● **Given instruction**:
The lines to be set down run from the line containing "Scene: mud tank" through the final line of the data below; print them exactly and print nothing else.

● **Material**:
[START]

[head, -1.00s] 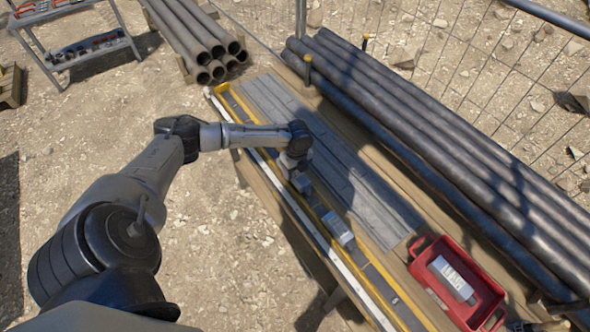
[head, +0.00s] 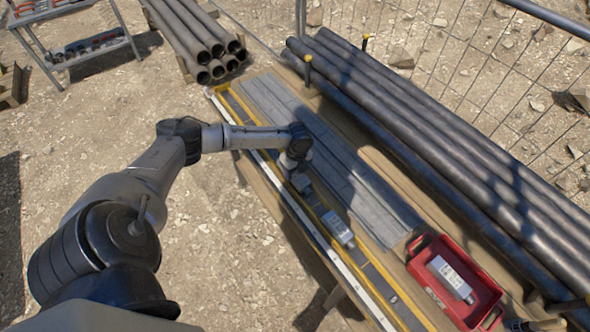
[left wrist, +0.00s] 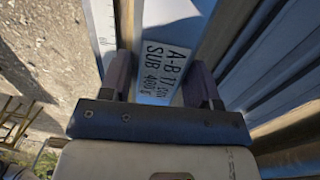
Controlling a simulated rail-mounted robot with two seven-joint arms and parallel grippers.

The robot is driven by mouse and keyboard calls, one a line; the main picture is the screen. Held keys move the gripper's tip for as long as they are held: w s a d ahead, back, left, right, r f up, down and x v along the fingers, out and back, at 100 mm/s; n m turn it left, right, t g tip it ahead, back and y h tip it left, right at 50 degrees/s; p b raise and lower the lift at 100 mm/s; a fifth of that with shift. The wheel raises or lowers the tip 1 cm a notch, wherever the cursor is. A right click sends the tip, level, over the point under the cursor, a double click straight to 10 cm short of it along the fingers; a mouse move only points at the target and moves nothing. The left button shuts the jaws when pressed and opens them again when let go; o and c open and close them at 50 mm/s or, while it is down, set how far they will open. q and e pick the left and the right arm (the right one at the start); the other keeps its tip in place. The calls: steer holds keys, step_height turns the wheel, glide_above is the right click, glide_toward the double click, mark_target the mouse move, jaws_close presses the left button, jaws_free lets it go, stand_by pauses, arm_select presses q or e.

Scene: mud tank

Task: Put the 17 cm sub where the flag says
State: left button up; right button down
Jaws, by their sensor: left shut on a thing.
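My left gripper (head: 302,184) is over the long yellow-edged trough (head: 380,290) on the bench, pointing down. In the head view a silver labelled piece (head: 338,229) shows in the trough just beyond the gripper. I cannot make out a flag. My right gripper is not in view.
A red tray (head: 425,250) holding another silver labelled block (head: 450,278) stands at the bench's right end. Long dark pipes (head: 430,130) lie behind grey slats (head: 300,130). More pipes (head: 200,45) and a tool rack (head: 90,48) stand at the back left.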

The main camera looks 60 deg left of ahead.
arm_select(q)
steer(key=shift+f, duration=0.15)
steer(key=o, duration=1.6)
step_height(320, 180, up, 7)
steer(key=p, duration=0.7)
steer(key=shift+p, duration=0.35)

[END]

● **Correct result**:
Scene: mud tank

Task: Put the 17 cm sub where the flag says
State: left button up; right button down
Jaws, by their sensor: left shut on a thing.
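My left gripper (head: 302,184) is over the long yellow-edged trough (head: 380,290) on the bench, pointing down. In the head view a silver labelled piece (head: 338,229) shows in the trough just beyond the gripper. I cannot make out a flag. My right gripper is not in view.
A red tray (head: 425,250) holding another silver labelled block (head: 450,278) stands at the bench's right end. Long dark pipes (head: 430,130) lie behind grey slats (head: 300,130). More pipes (head: 200,45) and a tool rack (head: 90,48) stand at the back left.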

The main camera looks 60 deg left of ahead.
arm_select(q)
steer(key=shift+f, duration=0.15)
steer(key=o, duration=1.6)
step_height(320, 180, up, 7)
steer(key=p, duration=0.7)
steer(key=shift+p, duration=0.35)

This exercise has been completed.